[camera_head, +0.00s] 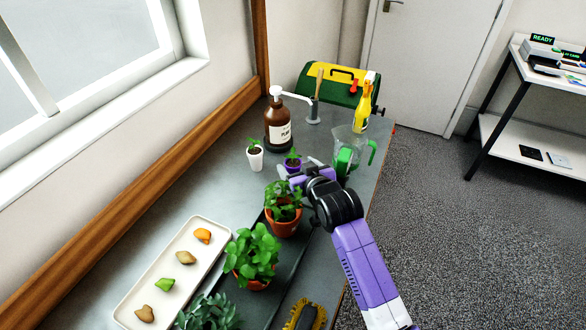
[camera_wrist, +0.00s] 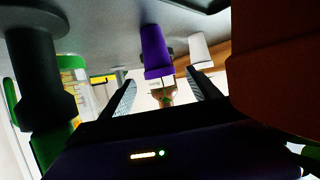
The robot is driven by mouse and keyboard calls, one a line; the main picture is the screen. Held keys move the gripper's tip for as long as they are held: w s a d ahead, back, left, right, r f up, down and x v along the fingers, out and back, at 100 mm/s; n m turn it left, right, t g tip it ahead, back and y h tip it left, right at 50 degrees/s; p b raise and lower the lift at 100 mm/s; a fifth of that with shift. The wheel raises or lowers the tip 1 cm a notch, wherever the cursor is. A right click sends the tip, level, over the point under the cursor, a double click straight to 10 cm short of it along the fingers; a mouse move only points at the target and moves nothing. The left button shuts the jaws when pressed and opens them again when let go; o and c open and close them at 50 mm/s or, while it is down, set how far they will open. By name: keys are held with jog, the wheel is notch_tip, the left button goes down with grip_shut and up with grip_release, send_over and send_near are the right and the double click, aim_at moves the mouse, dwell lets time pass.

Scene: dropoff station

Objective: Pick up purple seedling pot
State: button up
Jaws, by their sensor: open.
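The purple seedling pot (camera_head: 292,167) stands on the grey bench with a small green seedling in it. In the wrist view, which is upside down, the purple pot (camera_wrist: 155,50) shows just past my fingertips, roughly in line with the gap between them. My gripper (camera_head: 301,176) is low over the bench, on the near right side of the pot and partly covering it in the head view. In the wrist view my gripper (camera_wrist: 160,80) has its two fingers spread with nothing between them. I cannot tell the exact distance from fingertips to pot.
A white seedling pot (camera_head: 256,161) stands left of the purple one. A terracotta pot (camera_head: 284,226) is close on the near side. A clear jug (camera_head: 347,150) with a green handle stands right. A brown pump bottle (camera_head: 278,128) is behind. A white tray (camera_head: 130,300) lies front left.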

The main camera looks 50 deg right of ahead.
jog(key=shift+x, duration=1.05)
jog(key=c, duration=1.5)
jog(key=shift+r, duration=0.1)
####################
WORK INSTRUCTIONS
Reproduce the lines word for word, starting at the one holding "Jaws, by their sensor: open." and ending at the final line of the material above.

RESPONSE
Jaws, by their sensor: open.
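The purple seedling pot (camera_head: 292,167) stands on the grey bench with a small green seedling in it. In the wrist view, which is upside down, the purple pot (camera_wrist: 155,50) shows just past my fingertips, roughly in line with the gap between them. My gripper (camera_head: 301,176) is low over the bench, on the near right side of the pot and partly covering it in the head view. In the wrist view my gripper (camera_wrist: 160,80) has its two fingers spread with nothing between them. I cannot tell the exact distance from fingertips to pot.
A white seedling pot (camera_head: 256,161) stands left of the purple one. A terracotta pot (camera_head: 284,226) is close on the near side. A clear jug (camera_head: 347,150) with a green handle stands right. A brown pump bottle (camera_head: 278,128) is behind. A white tray (camera_head: 130,300) lies front left.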

The main camera looks 50 deg right of ahead.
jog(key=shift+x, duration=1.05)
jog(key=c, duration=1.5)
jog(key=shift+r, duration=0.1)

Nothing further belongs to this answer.